╭──

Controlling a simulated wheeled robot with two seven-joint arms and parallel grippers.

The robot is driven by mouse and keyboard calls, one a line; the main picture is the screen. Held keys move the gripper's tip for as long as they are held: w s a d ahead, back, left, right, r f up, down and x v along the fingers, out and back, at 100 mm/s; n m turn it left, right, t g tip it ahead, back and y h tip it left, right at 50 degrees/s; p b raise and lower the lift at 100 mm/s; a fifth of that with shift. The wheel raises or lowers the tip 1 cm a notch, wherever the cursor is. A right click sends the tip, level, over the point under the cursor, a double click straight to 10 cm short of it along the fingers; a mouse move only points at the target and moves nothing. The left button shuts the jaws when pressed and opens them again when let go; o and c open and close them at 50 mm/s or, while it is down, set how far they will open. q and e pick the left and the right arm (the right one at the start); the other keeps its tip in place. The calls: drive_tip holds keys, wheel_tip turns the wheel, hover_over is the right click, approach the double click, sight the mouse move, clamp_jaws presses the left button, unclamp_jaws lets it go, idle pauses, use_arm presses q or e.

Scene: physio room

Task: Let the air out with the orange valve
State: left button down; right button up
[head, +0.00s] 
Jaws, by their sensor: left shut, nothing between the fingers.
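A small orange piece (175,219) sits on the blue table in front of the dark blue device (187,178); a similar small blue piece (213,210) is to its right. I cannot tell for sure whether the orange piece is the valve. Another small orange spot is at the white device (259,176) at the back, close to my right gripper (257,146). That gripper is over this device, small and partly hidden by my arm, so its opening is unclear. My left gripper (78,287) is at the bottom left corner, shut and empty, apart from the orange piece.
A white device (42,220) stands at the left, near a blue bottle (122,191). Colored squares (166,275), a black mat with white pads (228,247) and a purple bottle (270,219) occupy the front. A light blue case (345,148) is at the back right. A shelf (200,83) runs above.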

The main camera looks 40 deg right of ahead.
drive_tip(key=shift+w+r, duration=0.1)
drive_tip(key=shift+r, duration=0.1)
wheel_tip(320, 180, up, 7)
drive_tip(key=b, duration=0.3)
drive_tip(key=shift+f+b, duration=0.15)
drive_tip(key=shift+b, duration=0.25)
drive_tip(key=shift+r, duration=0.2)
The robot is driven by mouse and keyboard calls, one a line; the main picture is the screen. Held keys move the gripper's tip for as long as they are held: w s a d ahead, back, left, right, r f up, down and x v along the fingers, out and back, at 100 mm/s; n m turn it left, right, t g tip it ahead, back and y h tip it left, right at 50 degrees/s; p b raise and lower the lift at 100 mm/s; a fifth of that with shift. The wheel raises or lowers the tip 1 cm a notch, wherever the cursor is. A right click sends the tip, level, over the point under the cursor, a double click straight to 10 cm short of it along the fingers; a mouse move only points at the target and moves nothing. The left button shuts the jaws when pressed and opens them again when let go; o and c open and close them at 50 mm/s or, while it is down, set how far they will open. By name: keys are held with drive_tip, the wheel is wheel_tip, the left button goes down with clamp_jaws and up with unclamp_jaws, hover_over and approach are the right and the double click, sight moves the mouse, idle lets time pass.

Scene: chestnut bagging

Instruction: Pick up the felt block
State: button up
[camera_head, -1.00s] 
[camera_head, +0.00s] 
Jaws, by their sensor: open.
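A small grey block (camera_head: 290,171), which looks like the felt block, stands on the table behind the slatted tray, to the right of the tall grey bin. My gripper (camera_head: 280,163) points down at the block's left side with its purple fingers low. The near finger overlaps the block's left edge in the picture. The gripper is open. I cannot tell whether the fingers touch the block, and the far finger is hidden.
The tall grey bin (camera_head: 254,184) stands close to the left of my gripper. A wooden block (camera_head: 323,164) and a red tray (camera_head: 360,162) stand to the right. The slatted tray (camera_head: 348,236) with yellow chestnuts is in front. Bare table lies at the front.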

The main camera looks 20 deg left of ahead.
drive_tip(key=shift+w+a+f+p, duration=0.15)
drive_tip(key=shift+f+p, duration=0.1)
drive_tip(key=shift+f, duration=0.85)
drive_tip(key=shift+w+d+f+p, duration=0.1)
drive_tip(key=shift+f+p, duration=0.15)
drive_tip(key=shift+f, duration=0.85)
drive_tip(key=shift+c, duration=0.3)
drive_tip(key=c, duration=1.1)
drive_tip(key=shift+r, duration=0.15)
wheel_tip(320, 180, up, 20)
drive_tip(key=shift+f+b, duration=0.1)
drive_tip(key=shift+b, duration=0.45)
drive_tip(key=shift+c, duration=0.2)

╰──

WHAT THE EXERCISE ASKS >> Extract every record. Keep wording exact.

EXERCISE SOLUTION >>
Controlling a simulated wheeled robot with two seven-joint arms and parallel grippers.

The robot is driven by mouse and keyboard calls, one a line; the main picture is the screen. Held keys move the gripper's tip for as long as they are held: w s a d ahead, back, left, right, r f up, down and x v along the fingers, out and back, at 100 mm/s; n m turn it left, right, t g tip it ahead, back and y h tip it left, right at 50 degrees/s; p b raise and lower the lift at 100 mm/s; a fifth of that with shift. The wheel raises or lowers the tip 1 cm a notch, wherever the cursor is. A right click sends the tip, level, over the point under the cursor, a double click straight to 10 cm short of it along the fingers; a mouse move only points at the target and moves nothing. The left button shuts the jaws when pressed and opens them again when let go; o and c open and close them at 50 mm/s or, while it is down, set how far they will open. q and e pick the left and the right arm (the right one at the start); the other keeps its tip in place. The calls: drive_tip holds keys, wheel_tip turns the wheel, hover_over is the right click, approach the double click, sight the mouse move, clamp_jaws presses the left button, unclamp_jaws lets it go, idle pauses, use_arm presses q or e.

Scene: physio room

Task: Let the air out with the orange valve
State: left button down; right button up
[head, +0.00s] 
Jaws, by their sensor: left shut, nothing between the fingers.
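A small orange piece (175,219) sits on the blue table in front of the dark blue device (187,178); a similar small blue piece (213,210) is to its right. I cannot tell for sure whether the orange piece is the valve. Another small orange spot is at the white device (259,176) at the back, close to my right gripper (257,146). That gripper is over this device, small and partly hidden by my arm, so its opening is unclear. My left gripper (78,287) is at the bottom left corner, shut and empty, apart from the orange piece.
A white device (42,220) stands at the left, near a blue bottle (122,191). Colored squares (166,275), a black mat with white pads (228,247) and a purple bottle (270,219) occupy the front. A light blue case (345,148) is at the back right. A shelf (200,83) runs above.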

The main camera looks 40 deg right of ahead.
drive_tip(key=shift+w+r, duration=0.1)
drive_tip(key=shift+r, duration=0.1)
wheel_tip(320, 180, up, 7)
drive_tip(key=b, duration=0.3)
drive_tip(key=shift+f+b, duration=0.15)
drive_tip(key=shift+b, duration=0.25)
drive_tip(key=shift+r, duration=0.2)
The robot is driven by mouse and keyboard calls, one a line; the main picture is the screen. Held keys move the gripper's tip for as long as they are held: w s a d ahead, back, left, right, r f up, down and x v along the fingers, out and back, at 100 mm/s; n m turn it left, right, t g tip it ahead, back and y h tip it left, right at 50 degrees/s; p b raise and lower the lift at 100 mm/s; a fifth of that with shift. The wheel raises or lowers the tip 1 cm a notch, wherever the cursor is. A right click sends the tip, level, over the point under the cursor, a double click straight to 10 cm short of it along the fingers; a mouse move only points at the target and moves nothing. The left button shuts the jaws when pressed and opens them again when let go; o and c open and close them at 50 mm/s or, while it is down, set how far they will open. By name: keys are held with drive_tip, the wheel is wheel_tip, the left button goes down with clamp_jaws and up with unclamp_jaws, hover_over and approach are the right and the double click, sight moves the mouse, idle lets time pass.

Scene: chestnut bagging

Instruction: Pick up the felt block
State: button up
[camera_head, -1.00s] 
[camera_head, +0.00s] 
Jaws, by their sensor: open.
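A small grey block (camera_head: 290,171), which looks like the felt block, stands on the table behind the slatted tray, to the right of the tall grey bin. My gripper (camera_head: 280,163) points down at the block's left side with its purple fingers low. The near finger overlaps the block's left edge in the picture. The gripper is open. I cannot tell whether the fingers touch the block, and the far finger is hidden.
The tall grey bin (camera_head: 254,184) stands close to the left of my gripper. A wooden block (camera_head: 323,164) and a red tray (camera_head: 360,162) stand to the right. The slatted tray (camera_head: 348,236) with yellow chestnuts is in front. Bare table lies at the front.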

The main camera looks 20 deg left of ahead.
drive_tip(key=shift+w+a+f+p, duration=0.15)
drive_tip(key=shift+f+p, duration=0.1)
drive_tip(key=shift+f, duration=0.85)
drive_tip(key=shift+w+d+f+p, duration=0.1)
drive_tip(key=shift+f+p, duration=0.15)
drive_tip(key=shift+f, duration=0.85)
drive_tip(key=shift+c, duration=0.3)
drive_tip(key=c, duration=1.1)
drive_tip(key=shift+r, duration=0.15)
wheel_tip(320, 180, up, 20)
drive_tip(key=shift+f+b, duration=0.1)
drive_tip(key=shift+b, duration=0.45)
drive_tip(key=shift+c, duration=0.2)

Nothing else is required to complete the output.